Rendell asked why it would be improper for Conti to certify the case for injunctive relief, leaving the issue of backpay for later.

Perry said a class might work if the plaintiffs all suffered from the same impairment and held the same post, but that Conti certified a class with thousands of different impairments from workers who held scores of different jobs.

"There is no common thread that ties this case together," Perry said.

Chief Judge Anthony J. Scirica asked if Perry were arguing that such a case is "simply not eligible" for class certification and whether his answer would be different if UPS' alleged policies were formal, written policies.

"We're not saying there is no such thing as an ADA class action," Perry said.

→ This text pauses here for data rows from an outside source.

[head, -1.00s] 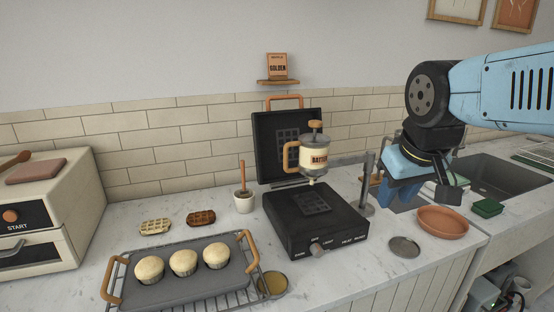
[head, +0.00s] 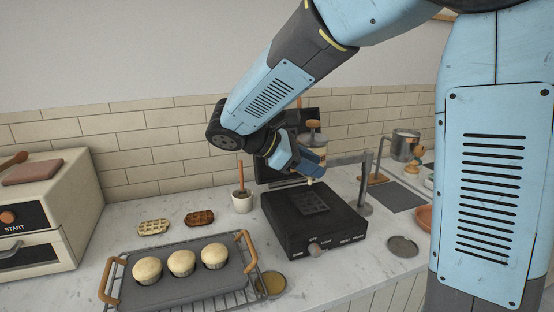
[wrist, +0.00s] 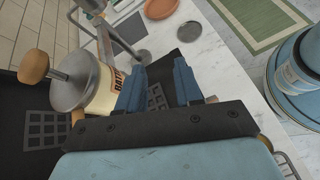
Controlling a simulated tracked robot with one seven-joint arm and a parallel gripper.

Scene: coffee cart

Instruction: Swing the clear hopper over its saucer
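The hopper (head: 313,138) is a cream container labelled as batter, with a grey lid and orange knob, not visibly clear. It stands upright above the black waffle iron (head: 335,238). It also shows at the left of the wrist view (wrist: 100,92). My gripper (head: 316,163) is beside the hopper and covers much of its body in the head view. In the wrist view its blue fingers (wrist: 158,72) are apart, with the iron's grid visible between them. The hopper's handle is mostly hidden. A grey round saucer (head: 403,246) lies right of the iron, empty.
A grey post (head: 366,185) stands at the iron's right edge. A terracotta dish (head: 424,217) is partly behind my arm. A metal pitcher (head: 404,145) stands at the back right.

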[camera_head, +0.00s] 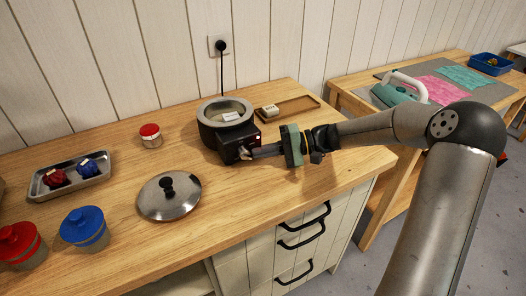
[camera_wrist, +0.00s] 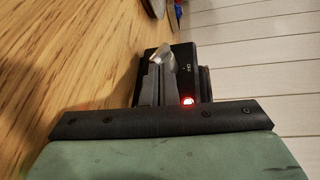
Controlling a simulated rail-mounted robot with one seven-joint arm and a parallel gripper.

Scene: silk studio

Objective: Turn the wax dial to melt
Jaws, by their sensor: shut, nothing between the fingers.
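The wax pot (camera_head: 224,122) is a round dark pot near the back of the wooden bench, with a pale block inside. Its black control box (camera_head: 236,146) faces my arm and carries a small lit red lamp. The box and lamp also show in the wrist view (camera_wrist: 188,66). The dial (camera_wrist: 162,56) looks like a pale metallic knob on the box face, right at my fingertips. My gripper (camera_head: 250,153) is shut, its fingers pointing at the box front. It covers most of the dial in the head view. The dial's setting cannot be read.
A metal lid (camera_head: 170,198) lies left of my gripper. A red-capped jar (camera_head: 150,135), blue jar (camera_head: 84,228), red jar (camera_head: 20,245) and metal tray (camera_head: 95,168) stand further left. A second table (camera_head: 345,101) holds an iron (camera_head: 400,92).

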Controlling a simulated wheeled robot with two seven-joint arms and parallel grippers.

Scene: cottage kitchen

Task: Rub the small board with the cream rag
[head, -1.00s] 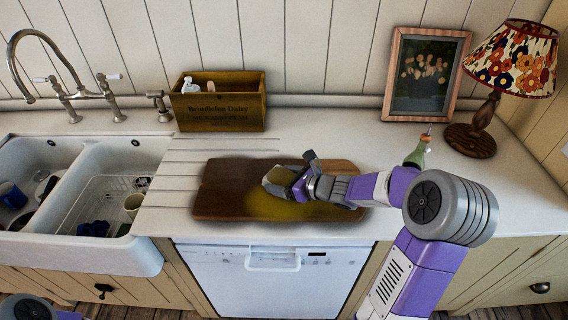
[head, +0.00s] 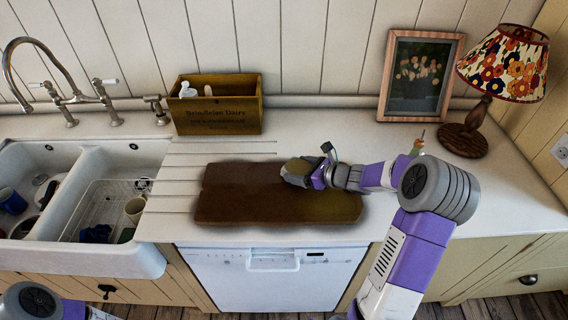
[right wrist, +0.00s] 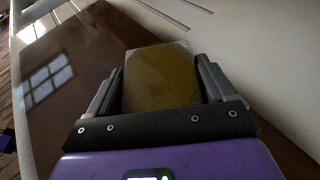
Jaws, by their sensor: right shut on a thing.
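The small board (head: 250,200) is a dark brown slab lying flat on the white counter in the head view. It shows glossy in the right wrist view (right wrist: 85,95), with a window reflection on it. My right gripper (head: 300,173) is over the board's upper right part. It is shut on the rag (right wrist: 160,80), which looks yellow-brown here and sits between the fingers, low over the board. I cannot tell whether the rag touches the wood. Part of my left arm shows at the bottom left corner; its gripper is out of view.
A double sink (head: 75,258) with dishes is at the left. A wooden crate (head: 218,120) stands behind the board. A framed picture (head: 421,75), a lamp (head: 463,140) and a small bottle (head: 417,147) stand to the right. The counter's right front is clear.

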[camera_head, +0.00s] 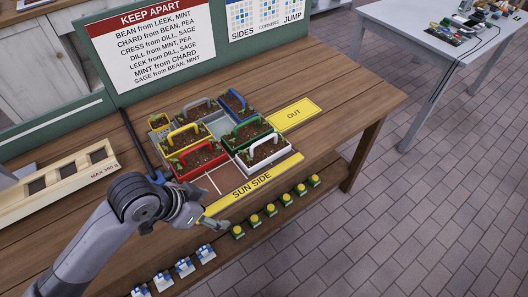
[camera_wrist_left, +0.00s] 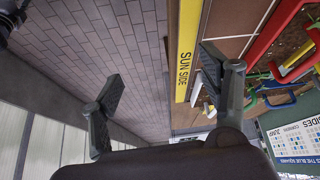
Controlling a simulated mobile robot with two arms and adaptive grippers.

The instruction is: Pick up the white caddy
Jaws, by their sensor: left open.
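The white caddy (camera_head: 264,158) stands upright on the wooden table, at the front right of a block of planted caddies. It holds dark soil with small green shoots, and its white handle arches over the top. My left gripper (camera_head: 208,208) is open and empty. It is near the table's front edge, to the left of and nearer than the white caddy, and apart from it. In the left wrist view my two fingers (camera_wrist_left: 160,80) are spread wide with nothing between them. I cannot make out the white caddy surely there. My right gripper is not in view.
The red caddy (camera_head: 200,164) and green caddy (camera_head: 248,135) stand close by the white one. A yellow SUN SIDE strip (camera_head: 252,184) runs in front, and a yellow OUT card (camera_head: 293,114) lies behind right. The table's right end (camera_head: 355,95) is clear. Small yellow-topped items line a lower shelf.

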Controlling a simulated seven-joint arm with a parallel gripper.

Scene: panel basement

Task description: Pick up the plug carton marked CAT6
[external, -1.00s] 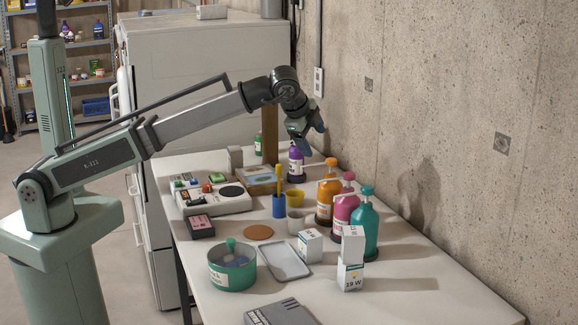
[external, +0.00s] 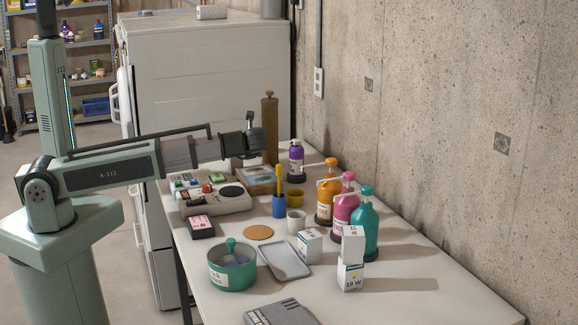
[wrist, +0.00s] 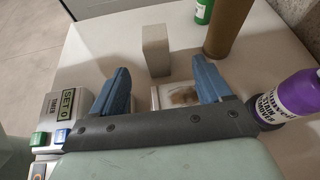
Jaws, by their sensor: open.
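I cannot read CAT6 on anything. A small white carton (external: 310,242) with dark print stands on the table, and a stack of two white cartons (external: 351,262) stands to its right, the lower one reading 19 W. A plain grey-beige block (wrist: 155,50) stands upright beyond my fingers in the wrist view, no marking legible. My gripper (wrist: 160,72) is open, its blue fingers wide apart with nothing held between them. In the external view my wrist is over the far left of the table and hides the fingers.
A purple bottle (wrist: 288,97) is close right of my gripper; a brown post (wrist: 228,28) stands behind. A panel with buttons (wrist: 60,108) is at left. Pump bottles (external: 328,195), a green pot (external: 232,270) and a grey tray (external: 284,262) occupy the table. The front right is clear.

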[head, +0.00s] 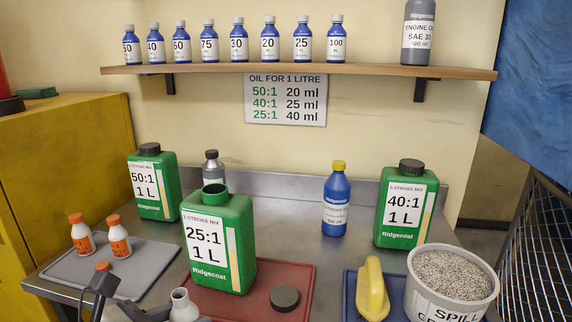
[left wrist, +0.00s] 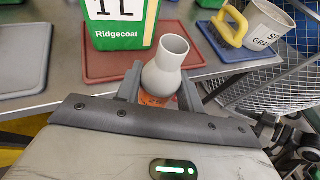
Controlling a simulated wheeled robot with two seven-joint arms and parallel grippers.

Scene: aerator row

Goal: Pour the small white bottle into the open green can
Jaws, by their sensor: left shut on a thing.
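The open green can (head: 217,240), labelled 25:1 1 L, stands upright on the red mat (head: 305,270) with its dark mouth uncovered. Its lower front also shows in the left wrist view (left wrist: 120,30). My left gripper (left wrist: 160,92) is shut on the small white bottle (left wrist: 166,62), which is uncapped and has an orange label partly hidden by the fingers. In the head view the bottle's open neck (head: 182,303) is at the bottom edge, in front of and below the can's mouth, apart from the can. The bottle looks about upright. My right gripper is not in view.
A black cap (head: 285,298) lies on the red mat. Two capped white bottles (head: 82,238) stand on the grey mat (head: 148,262); an orange cap (head: 103,266) is nearby. Capped green cans (head: 152,185) (head: 405,210), a blue bottle (head: 335,205), a yellow-handled item (head: 372,288) and a granule bucket (head: 450,295) surround.

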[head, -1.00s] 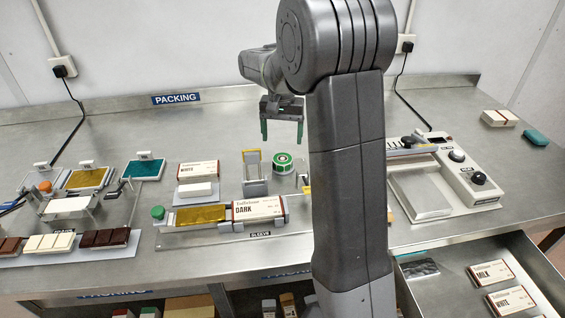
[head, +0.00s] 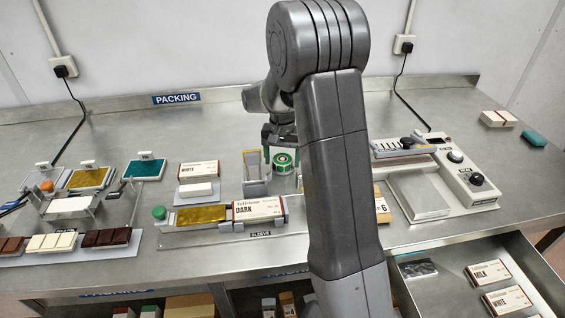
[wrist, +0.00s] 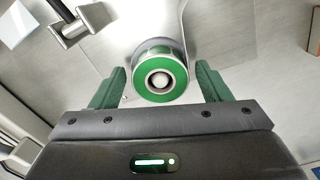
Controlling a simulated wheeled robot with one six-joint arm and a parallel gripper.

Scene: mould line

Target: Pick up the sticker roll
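The sticker roll (head: 284,162) is a short green and white cylinder with a dark centre, standing on the steel bench right of a small upright holder. In the wrist view the roll (wrist: 160,76) shows its green face and pale core between the two green fingers. My gripper (wrist: 158,88) is open, with a finger on each side of the roll and a visible gap to each. In the head view my gripper (head: 280,136) is just behind and above the roll, partly hidden by my arm.
The upright holder (head: 254,178) with a yellow top stands close left of the roll. The DARK sleeve box (head: 258,209) lies in front. A sealer machine (head: 455,180) is to the right, and an open drawer (head: 450,298) is at the lower right.

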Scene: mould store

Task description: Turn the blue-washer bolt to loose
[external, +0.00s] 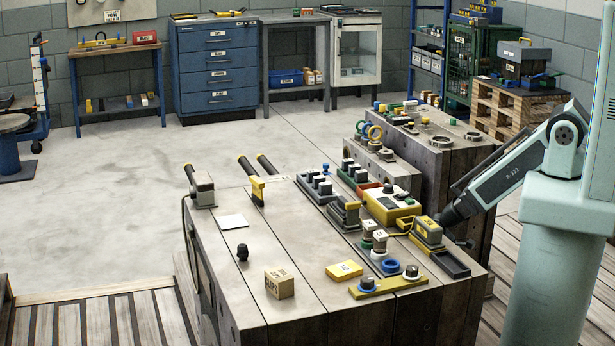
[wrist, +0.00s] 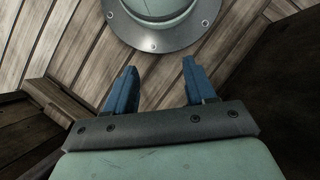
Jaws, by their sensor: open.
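A yellow bar plate (external: 388,287) lies near the front right of the bench top and carries two bolts. The left bolt (external: 367,284) appears to have a blue washer under its grey head. The other bolt (external: 411,271) is at the right end of the bar; its washer colour is hard to tell. The bolt's turn marks are too small to read. My gripper (wrist: 158,68) is open and empty in the wrist view, its two blue fingers apart. In the external view it is largely hidden at the bench's right side, away from the bar. Neither bolt shows in the wrist view.
A loose blue ring (external: 390,266), a yellow block (external: 344,270) and a tan box (external: 279,284) sit near the bar. A yellow control box (external: 391,207) and a black tray (external: 450,263) stand behind it.

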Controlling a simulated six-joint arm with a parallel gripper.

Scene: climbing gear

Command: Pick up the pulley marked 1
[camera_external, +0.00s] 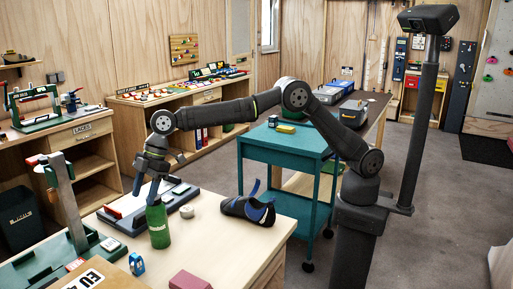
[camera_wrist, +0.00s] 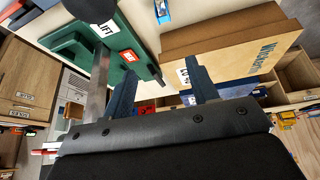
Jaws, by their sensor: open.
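A small blue item with a white marking (camera_external: 137,263) stands on the light wooden table, near the front left. It looks like a pulley, but its number is too small to read. A similar blue and white item shows at the top edge of the wrist view (camera_wrist: 162,11), partly cut off. My gripper (camera_external: 157,186) is above the table, behind and above the blue item, near the green bottle (camera_external: 158,226). In the wrist view my gripper (camera_wrist: 161,80) has its two dark blue fingers apart, with nothing visibly held between them.
A green-based stand with a grey post (camera_external: 75,215) and a cardboard box (camera_external: 105,277) flank the blue item. The box (camera_wrist: 240,35) also shows in the wrist view. A dark shoe (camera_external: 248,208), a white roll (camera_external: 187,212) and a red block (camera_external: 189,280) are on the table (camera_external: 225,247).

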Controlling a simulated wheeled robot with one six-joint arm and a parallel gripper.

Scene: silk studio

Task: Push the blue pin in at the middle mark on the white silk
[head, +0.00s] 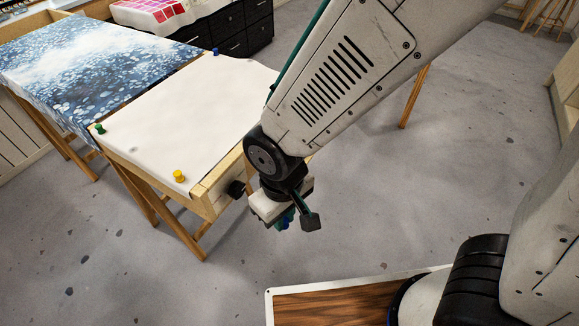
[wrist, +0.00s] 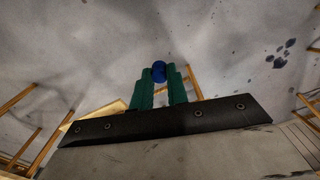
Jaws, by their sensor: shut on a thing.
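The white silk (head: 170,110) is stretched on a wooden frame in the head view. My gripper (head: 286,220) hangs over the floor, just off the frame's near right corner. In the wrist view its green fingers (wrist: 159,90) are shut on a blue pin (wrist: 159,72), whose rounded blue end shows between the tips. A bit of this pin's blue also shows in the head view (head: 285,224). A green pin (head: 100,129), a yellow pin (head: 179,176) and another blue pin (head: 215,51) stand at the silk's edges. I cannot make out the middle mark; my arm covers the silk's right side.
A blue-and-white patterned cloth (head: 75,65) on a second frame adjoins the silk at the left. Dark drawers (head: 232,35) stand behind. A wooden board with a pale rim (head: 335,305) lies at the bottom. The grey floor (head: 460,130) at the right is mostly clear.

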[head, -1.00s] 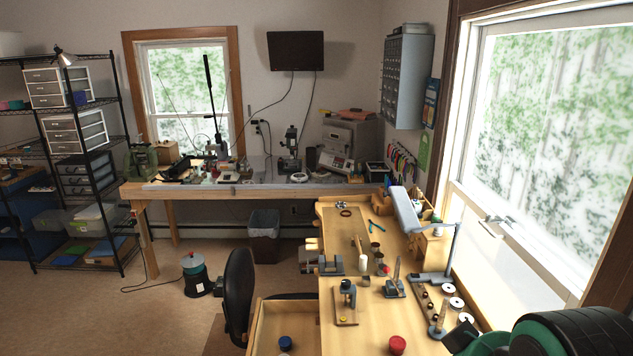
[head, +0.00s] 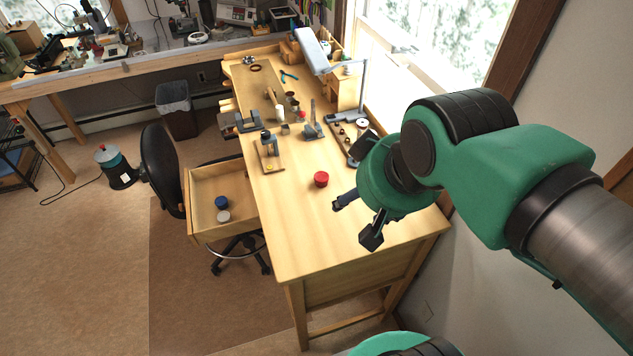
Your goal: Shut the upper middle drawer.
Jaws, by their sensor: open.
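An open wooden drawer (head: 190,218) sticks out from the left side of the wooden workbench (head: 290,255). A blue lidded jar (head: 221,202) and a pale grey round item (head: 223,216) sit inside it. My gripper (head: 358,222) is open and empty above the right side of the bench top. It is well to the right of the drawer and apart from it. The bench's other drawers are hidden from this angle.
A red round jar (head: 321,179) stands on the bench between the drawer and my gripper. Tools and a desk lamp (head: 312,48) crowd the bench's far part. A black chair (head: 160,168) stands close beside the drawer. The bench's near end is clear.

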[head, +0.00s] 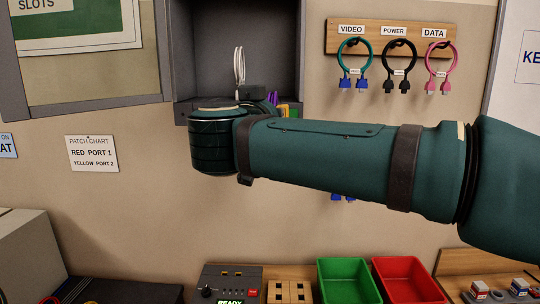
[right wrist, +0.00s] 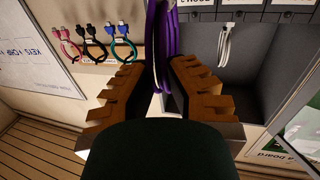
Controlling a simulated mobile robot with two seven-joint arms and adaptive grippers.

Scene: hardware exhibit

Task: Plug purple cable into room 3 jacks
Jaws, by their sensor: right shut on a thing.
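The purple cable (right wrist: 161,40) hangs as a loop in the right wrist view, passing between the fingers of my right gripper (right wrist: 163,85), which is shut on it. In the head view only a small purple piece (head: 272,98) shows, just above my right wrist at the open grey cabinet. The right arm crosses the view from the right and hides its own gripper. I cannot make out any jacks labelled room 3. My left gripper is not in view.
A white cable (head: 239,66) hangs in the grey cabinet (head: 262,40). Teal (head: 343,52), black (head: 387,60) and pink (head: 429,58) cables hang on a wooden rack. Green (head: 345,278) and red (head: 405,275) bins and a black device (head: 230,284) stand below.

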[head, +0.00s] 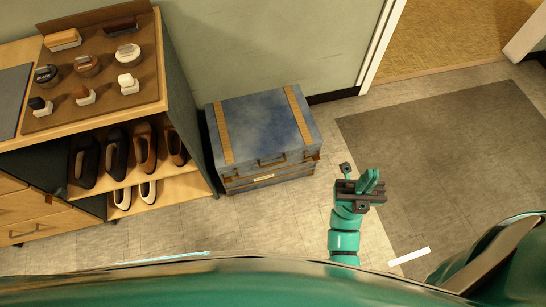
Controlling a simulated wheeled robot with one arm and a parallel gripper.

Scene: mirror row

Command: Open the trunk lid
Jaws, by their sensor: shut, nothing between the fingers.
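The blue trunk (265,160) stands on the floor against the wall, in the middle of the head view. Its lid (258,118) is shut and has two tan straps running across it. A dark handle (272,160) shows on the front edge of the lid, and a small pale label (264,178) sits below it. My gripper (371,178) is to the right of the trunk and apart from it. Its green fingers are together, with nothing between them.
A wooden shelf unit (195,185) with shoes and a board of brushes (100,107) stands close to the trunk's left. A dark grey mat (440,140) lies on the right, before a doorway (450,38). Tiled floor (285,225) in front of the trunk is clear.

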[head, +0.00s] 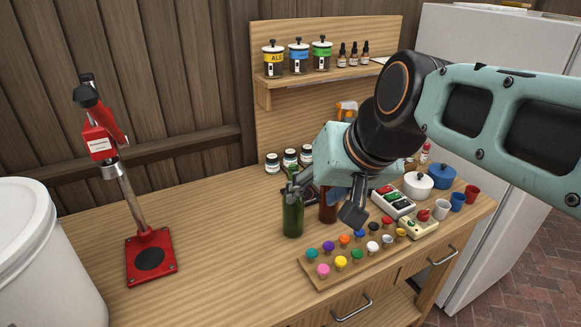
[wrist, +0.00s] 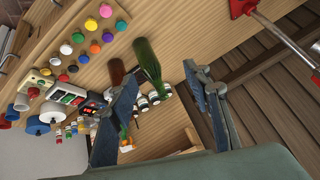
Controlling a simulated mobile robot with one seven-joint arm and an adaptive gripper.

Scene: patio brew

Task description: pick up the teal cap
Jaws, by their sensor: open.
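The teal cap (head: 312,254) sits at the left end of the back row on a wooden cap board (head: 316,285) near the table's front edge. It also shows in the wrist view (wrist: 122,26), at the top. My gripper (head: 322,203) is open, with nothing seen between its fingers. In the head view it is above and behind the board, in front of the bottles. In the wrist view its two blue-grey fingers (wrist: 158,75) are spread wide, with the cap beyond them.
A green bottle (head: 292,217) and a brown bottle (head: 328,208) stand close by my gripper. Several other coloured caps share the board. A red bottle capper (head: 150,258) stands left. Pots, cups and a red-buttoned device crowd the right. The table between capper and green bottle is clear.

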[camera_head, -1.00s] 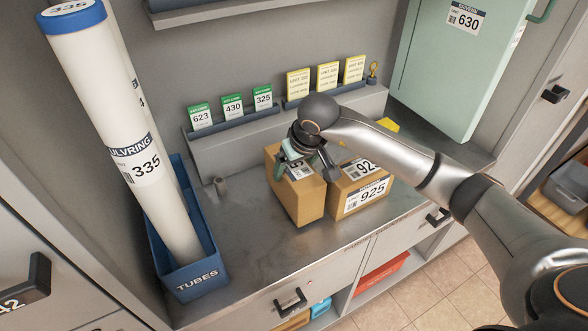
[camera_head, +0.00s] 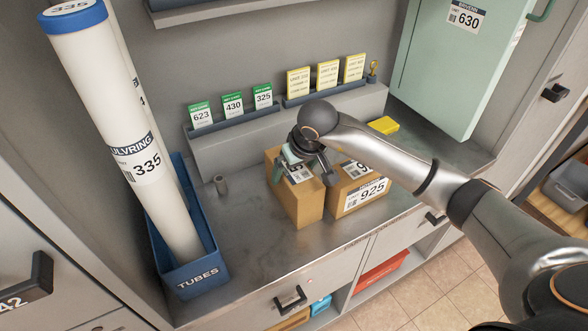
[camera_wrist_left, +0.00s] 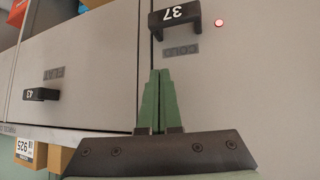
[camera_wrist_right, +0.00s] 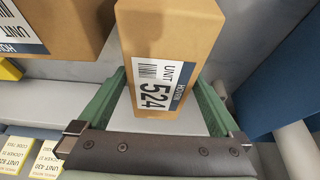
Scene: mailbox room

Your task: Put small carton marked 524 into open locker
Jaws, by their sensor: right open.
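The small carton marked 524 (camera_head: 303,208) stands upright on the metal counter (camera_head: 250,245). Its 524 label shows in the right wrist view (camera_wrist_right: 160,85). My right gripper (camera_head: 304,168) is over the carton's top, open, with one finger on each side of it. The right wrist view shows the carton between the green fingers (camera_wrist_right: 160,76), not clearly gripped. My left gripper (camera_wrist_left: 155,74) is shut and empty in front of a grey locker door with handle 37 (camera_wrist_left: 174,18). I cannot make out for certain which locker is open.
A carton marked 925 (camera_head: 362,196) stands close to the right of 524. A card ledge (camera_head: 225,150) runs behind. A mint-green 630 panel (camera_head: 445,75) is at back right.

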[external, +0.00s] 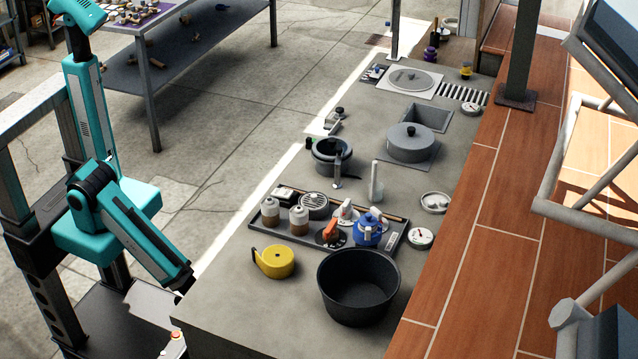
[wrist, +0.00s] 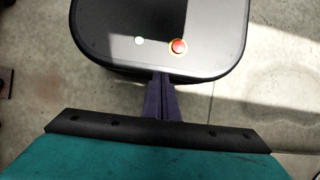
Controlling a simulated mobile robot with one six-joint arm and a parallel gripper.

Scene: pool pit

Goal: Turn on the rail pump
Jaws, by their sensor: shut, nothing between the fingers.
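My gripper (external: 184,284) hangs low at the left end of the grey counter, over my own base and apart from everything on the counter. In the wrist view its dark fingers (wrist: 163,95) are together and empty. No part is clearly marked as the rail pump. A dark tray (external: 288,236) on the counter holds two brown-and-grey bottles (external: 299,218), a round grille (external: 315,205), an orange-handled fitting (external: 332,230), a white-handled fitting (external: 346,212) and a blue pot-like unit (external: 368,230). A small box (external: 286,193) sits at its back left; switch positions are too small to tell.
A post (external: 516,55) rises beyond. The counter's near left corner is bare.

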But the ADA allows class actions only in limited cases where the issue is one that lends itself to class treatment in which an employer imposes job requirements that have the effect of excluding a class of workers with a defined disability.

The UPS workers, Perry said, brought a much larger case.

"At every stage of this lawsuit, the questions presented and the questions that must be answered by the trier of fact are highly and specifically tailored to the individual employee," Perry said.

Rendell challenged Perry on that point, saying, "You're always going to have individual components. ... The question is whether a class could be certified at all, for certain purposes, and here it would seem that the three practices that they're alleging would be common and would be something that is not individualized, but could be proven for the benefit of the class as a whole."

Pressing her point, Rendell asked: "How else is this kind of case going to be pursued ... isn’t this exactly what the class action is meant for -- showing these kinds of patterns and practices?"

Perry insisted that the ADA differs from Title VII, where class members would have little difficulty proving that they are members of a class of "all women" or "all Hispanics." Disabled workers, he said, must first prove that they are disabled to be included in the class.

O'Connor asked if recent amendments to the ADA had "substantially changed what constitutes a disability" and why the new provisions had not been addressed in the lawyers' briefs.

Perry said the new law was enacted after the briefs were filed but that the new provisions would actually help UPS' case because Congress explicitly said that workers who are merely "regarded as" disabled are not entitled to any accommodations.

"This is a 'regarded as' case," Perry said. "What injunction could these people possibly get after Jan. 1?"

Arguing for the plaintiffs, attorney Judith S. Scolnick of Scott & Scott in New York said the case was "about UPS’ systemic, companywide practices that injure employees throughout the country and deprive them of the ability to return to work after illness or injury in violation of the ADA."

UPS, Scolnick said, "regularly, routinely, as a standard operating procedure, evades the proscriptions of the ADA."

But Scolnick, too, was soon facing tough questions from Rendell and Scirica.

Scirica wondered whether it was proper for the courts to import the caselaw that governs Title VII class actions into the ADA context.

Scolnick insisted that Congress expected the courts to do exactly that and allow plaintiffs to challenge "patterns and practices" by employers that violate the ADA.

But Rendell wondered how the case would proceed and asked if each class member would first have to prove that he or she was "qualified" for the job.

Scolnick said that once the plaintiffs had proven in the first phase of the case that the illegal policies existed, the class members would each enter the second phase "armed with the presumption" that they were the victims of the policies.

The relief the plaintiffs are seeking, she said, "is not an accommodation -- it's the opportunity to make your case for an accommodation."

But Rendell pressed her point, saying "the class doesn't even include in its definition that the people have to be qualified individuals with a disability. The class includes people who have been out of work or filed for workers' comp -- which means people who do not qualify for any relief under the ADA are included in this class. How can that be?"

Scolnick insisted that Conti had carefully re-written the definition of the class to make if very fact specific so that it now includes only those workers who were unable to return to their jobs because of the allegedly illegal policies.

"If this case is not affirmed, it would mean as a practical matter that you can't have any ADA practice or policy class action in direct contravention to what Congress said," Scolnick said.